Tuesday, 3 March 2009

The Broken Record

The US, an example of price correcting slowly the first year and then accelerating

"Nordic bank Nordea said in a statement Tuesday that its survey indicated that the Finnish public's housing purchasing power had improved markedly in the final quarter of last year on the back of falling house and flat prices and interest rates.

Nordea added that the average monthly cost of a 25-year mortgage covering 70 per cent of the price of a 77-square-metre dwelling in Helsinki had stood at 980 euros in the last quarter, down by 100 euros from the previous quarter

I was waiting for such release either from our "sound" finance minister (by the way where is the housing minister?) or from real estate estate agent.

Finally it came from "the mouth of the lion", what else would you expect?

So price have corrected by a fraction of percent and yet, this bank is encouraging into making one of the biggest mistake of your life.

I have said all along this blog that at this juncture, considering the type of crisis we have in our hand, it is better to wait before buying a house.

First we have the worst crisis since at least the second world war.

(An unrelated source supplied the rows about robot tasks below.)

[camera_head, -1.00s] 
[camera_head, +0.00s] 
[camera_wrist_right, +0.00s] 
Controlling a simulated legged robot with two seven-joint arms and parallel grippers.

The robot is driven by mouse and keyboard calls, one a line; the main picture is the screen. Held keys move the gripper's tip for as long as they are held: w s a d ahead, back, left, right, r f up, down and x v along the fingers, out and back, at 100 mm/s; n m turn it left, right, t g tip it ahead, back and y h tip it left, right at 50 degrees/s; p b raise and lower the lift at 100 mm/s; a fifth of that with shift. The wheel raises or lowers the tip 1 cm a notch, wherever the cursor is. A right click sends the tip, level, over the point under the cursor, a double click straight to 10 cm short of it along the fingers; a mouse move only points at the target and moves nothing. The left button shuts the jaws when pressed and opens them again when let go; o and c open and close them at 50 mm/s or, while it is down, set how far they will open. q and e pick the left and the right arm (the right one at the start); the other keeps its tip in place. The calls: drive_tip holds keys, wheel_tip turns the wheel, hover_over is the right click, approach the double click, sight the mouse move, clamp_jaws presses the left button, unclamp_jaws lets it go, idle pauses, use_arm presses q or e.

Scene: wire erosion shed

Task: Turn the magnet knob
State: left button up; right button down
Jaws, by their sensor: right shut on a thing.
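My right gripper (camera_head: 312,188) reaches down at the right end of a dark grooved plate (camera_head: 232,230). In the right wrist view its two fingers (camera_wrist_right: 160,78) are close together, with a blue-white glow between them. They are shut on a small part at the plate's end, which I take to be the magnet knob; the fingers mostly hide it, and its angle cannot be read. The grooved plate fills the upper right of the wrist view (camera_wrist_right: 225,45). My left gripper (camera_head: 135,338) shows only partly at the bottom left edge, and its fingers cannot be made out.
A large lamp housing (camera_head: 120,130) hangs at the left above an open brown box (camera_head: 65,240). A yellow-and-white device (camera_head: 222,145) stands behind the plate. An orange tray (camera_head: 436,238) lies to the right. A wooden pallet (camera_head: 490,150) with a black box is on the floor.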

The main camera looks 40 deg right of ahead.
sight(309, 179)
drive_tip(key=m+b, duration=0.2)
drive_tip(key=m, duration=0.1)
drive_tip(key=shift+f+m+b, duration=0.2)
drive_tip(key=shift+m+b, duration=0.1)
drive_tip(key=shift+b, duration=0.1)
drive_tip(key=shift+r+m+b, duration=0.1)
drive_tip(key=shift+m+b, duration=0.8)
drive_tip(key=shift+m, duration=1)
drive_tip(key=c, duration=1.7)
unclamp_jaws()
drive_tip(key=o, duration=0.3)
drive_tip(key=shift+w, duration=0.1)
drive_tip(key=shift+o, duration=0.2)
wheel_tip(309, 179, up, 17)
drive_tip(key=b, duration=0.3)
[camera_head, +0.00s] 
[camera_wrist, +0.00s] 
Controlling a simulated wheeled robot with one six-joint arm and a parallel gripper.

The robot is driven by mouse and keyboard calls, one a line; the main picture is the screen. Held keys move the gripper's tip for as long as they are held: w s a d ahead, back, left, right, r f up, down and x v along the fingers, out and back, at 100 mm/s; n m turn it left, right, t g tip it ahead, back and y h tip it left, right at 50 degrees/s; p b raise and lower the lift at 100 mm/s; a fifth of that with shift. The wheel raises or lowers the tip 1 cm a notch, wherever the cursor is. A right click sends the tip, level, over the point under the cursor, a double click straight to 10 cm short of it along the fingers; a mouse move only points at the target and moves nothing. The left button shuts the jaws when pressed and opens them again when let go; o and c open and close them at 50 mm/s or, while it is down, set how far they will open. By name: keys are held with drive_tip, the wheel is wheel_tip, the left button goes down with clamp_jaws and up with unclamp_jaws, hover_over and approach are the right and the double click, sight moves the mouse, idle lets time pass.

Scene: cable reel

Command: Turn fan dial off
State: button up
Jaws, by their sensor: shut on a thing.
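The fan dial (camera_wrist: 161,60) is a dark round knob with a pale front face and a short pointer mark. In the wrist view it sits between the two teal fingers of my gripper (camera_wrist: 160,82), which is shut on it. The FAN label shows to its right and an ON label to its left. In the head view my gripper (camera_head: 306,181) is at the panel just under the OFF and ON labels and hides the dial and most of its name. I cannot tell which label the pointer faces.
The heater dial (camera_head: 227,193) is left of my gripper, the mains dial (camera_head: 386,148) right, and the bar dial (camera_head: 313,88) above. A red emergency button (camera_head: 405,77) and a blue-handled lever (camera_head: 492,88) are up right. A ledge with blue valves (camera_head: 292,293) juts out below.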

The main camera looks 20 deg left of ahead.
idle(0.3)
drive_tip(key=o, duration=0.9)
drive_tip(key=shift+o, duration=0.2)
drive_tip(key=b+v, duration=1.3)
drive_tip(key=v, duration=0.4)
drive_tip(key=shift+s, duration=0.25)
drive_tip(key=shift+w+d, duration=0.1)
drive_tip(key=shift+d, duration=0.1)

We have record high debt and an unprecedented synchronized global economical meltdown, something not observed even during the 1930 great depression or during the 1992 the "Mini&Short" Nordic depression.

Visibility, patience and making the right decision and choice are key in such very uncertain market. Today it is a time to concentrate on real values, real skills instead of giving your borrowed life and future in the hand of bankers.

A loan for 25 years is absurd by itself and the truth is that no bankers have asked the 30% deposits as Nordea claim in their statement, indeed what they asked is guaranty against some highly illiquid collateral (another house) or collapsing one (stocks) or worse a government guaranty (at the moment the liabilities of this government is growing exponential).

Regarding rent, I bet they will fall next year and it will be historic, as I repeat the crisis we are going to witness is going to be the worse that our generation has seen: it will be long, it will see many company going into bankruptcies and most probably will see one or two Nordic banks disappear or merge (due to their implication in the Nordic housing market, Baltic investments and companies exposed to the collapsing of the export market).

I have just highlighted the risks, maybe I will be completely wrong, yet the benefit for betting that the economy will recover quickly are far lower than its opposite. Cash has been king and will be for least 1-2 years but could be for 20 years if a Japanese style scenario was to appear.

Remember, You have been warned!...

Disclaimer: Whatever is said above is wrong and does not represent the thinking or the position of the writer. Most probably this article was written by a hacker and was published unintentionally. It is strongly known that Nordea is a great and trusted bank, maybe the best in the whole universe. The view express in this article and in the comments made following this unententionnaly published article, do no represent its authors. Anything forgotten in this disclaimer can be added any seconds. By reading this article you are abiding yourself to this disclaimer.


Anonymous said...


How much are the import and export contributed to the Finnish GDP in 2007 and 2008?

Where can I find the current housing statistics, such as the unsold ones, prices per m2 per area... between 2004 and now?

Thank you for the info if available.

Billpete002 said...

If I recall in my economics course for advanced macroeconomics we talked about the housing bubble and how if the Balkans/Russia/Sweden go under Finland would be screwed as the country is now an mainly exporter to those countries.

With how Russia is devaluing their currency (again) - the Balkans declaring they pretty much bankrupt and Sweden facing a mess - I don't think its long till Finland starts their slippery slope.